Renaming and Dropping Columns
use polars::lazy::prelude::*;
use polars::prelude::*;
fn main() -> PolarsResult<()> {
let lf = LazyCsvReader::new("data.csv").has_header(true).finish()?;
let result = lf
.select([col("name"), col("score").alias("final_score"), col("age")])
.drop(["age"])
.collect()?;
println!("{:?}", result);
Ok(())
}
┌─────────┬─────────────┐
│ name ┆ final_score │
│ --- ┆ --- │
│ str ┆ i64 │
╞═════════╪═════════════╡
│ Alice ┆ 85 │
│ Bob ┆ 90 │
│ Charlie ┆ 75 │
│ Dave ┆ 88 │
└─────────┴─────────────┘
Here, we pick the columns we want with .select()
, renaming "score"
to "final_score"
on the fly using .alias()
. Then, we clean things up by dropping the "age"
column with .drop()
.
It’s like saying: “Keep what I need, rename what’s clearer, and toss out the rest.” Simple, smooth, and exactly what you want when handling data.

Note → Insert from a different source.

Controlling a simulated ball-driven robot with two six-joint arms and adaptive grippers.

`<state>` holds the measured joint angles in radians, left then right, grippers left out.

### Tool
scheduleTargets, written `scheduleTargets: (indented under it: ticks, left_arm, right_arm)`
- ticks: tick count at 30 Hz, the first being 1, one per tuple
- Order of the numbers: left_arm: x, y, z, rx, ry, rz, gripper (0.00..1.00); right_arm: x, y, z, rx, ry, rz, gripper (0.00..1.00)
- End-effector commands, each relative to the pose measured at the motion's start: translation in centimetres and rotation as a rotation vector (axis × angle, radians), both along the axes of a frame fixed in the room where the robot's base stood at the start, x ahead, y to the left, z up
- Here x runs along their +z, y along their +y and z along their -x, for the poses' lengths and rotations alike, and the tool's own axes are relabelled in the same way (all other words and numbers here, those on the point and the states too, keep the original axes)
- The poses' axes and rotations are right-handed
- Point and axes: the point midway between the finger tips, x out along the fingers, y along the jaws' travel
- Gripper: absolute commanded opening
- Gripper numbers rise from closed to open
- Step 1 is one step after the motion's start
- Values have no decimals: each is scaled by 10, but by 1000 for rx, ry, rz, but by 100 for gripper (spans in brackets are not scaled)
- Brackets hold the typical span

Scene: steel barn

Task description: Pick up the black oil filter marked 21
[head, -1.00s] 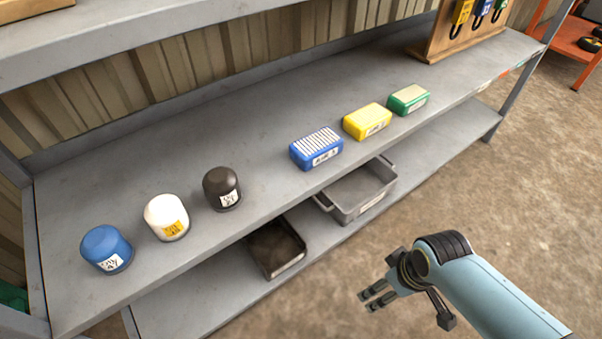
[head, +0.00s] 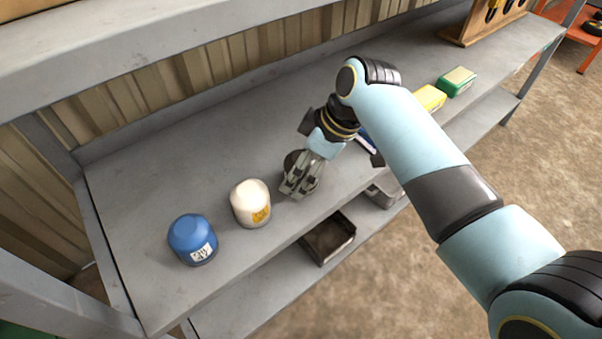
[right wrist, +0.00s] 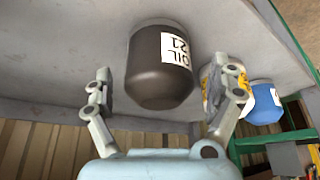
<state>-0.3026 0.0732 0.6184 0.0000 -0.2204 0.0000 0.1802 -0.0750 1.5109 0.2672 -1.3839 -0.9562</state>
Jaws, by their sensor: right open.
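The black oil filter (right wrist: 158,75) stands on the grey shelf, its white label reading OIL 21 in the right wrist view. In the head view it is mostly hidden behind my right gripper, with a dark part of it (head: 293,160) showing. My right gripper (head: 292,192) is open right at the filter. In the right wrist view its fingers (right wrist: 168,95) are spread on either side of the filter, with a visible gap on the left; contact on the right cannot be told. My left gripper is not in view.
A white filter (head: 251,203) stands close to the left of my right gripper, and a blue filter (head: 192,239) farther left. Yellow (head: 430,97) and green (head: 457,81) boxes lie to the right on the shelf (head: 140,200). A dark bin (head: 328,238) sits on the lower shelf.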

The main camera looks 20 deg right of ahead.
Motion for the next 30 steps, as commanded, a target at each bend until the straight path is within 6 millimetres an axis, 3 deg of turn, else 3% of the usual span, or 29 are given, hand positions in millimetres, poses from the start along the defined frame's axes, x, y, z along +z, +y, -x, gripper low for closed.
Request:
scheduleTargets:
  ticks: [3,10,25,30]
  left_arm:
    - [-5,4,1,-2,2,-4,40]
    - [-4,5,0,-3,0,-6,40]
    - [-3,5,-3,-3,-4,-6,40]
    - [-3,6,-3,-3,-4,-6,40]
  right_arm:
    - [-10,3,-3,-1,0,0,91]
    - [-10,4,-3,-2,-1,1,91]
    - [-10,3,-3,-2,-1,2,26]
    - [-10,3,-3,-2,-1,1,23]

Ah, and in addition, if you want to drop a row, you need to use filtering.
use polars::lazy::prelude::*;
use polars::prelude::*;
fn main() -> PolarsResult<()> {
let lf = LazyCsvReader::new("data.csv").has_header(true).finish()?;
// Drop rows where name == "Alice"
let result = lf.filter(col("name").neq(lit("Alice"))).collect()?;
println!("{:?}", result);
Ok(())
}
Conclusion
This article will be also updated over time if I get any feedback, but I think it’s solid start for people who wanna look up Polars in Rust.
Essantial topics we cover today: dropping , selecting , renaming, filtering, math operations, sorting so you are ready to go for your next dataset process in Rust polars.
Give it a shot because I think this create really has huge potantial for data science and I believe it’s really a good news for both Rust and Python programmers.
Pull up, and I rip it up like ballet.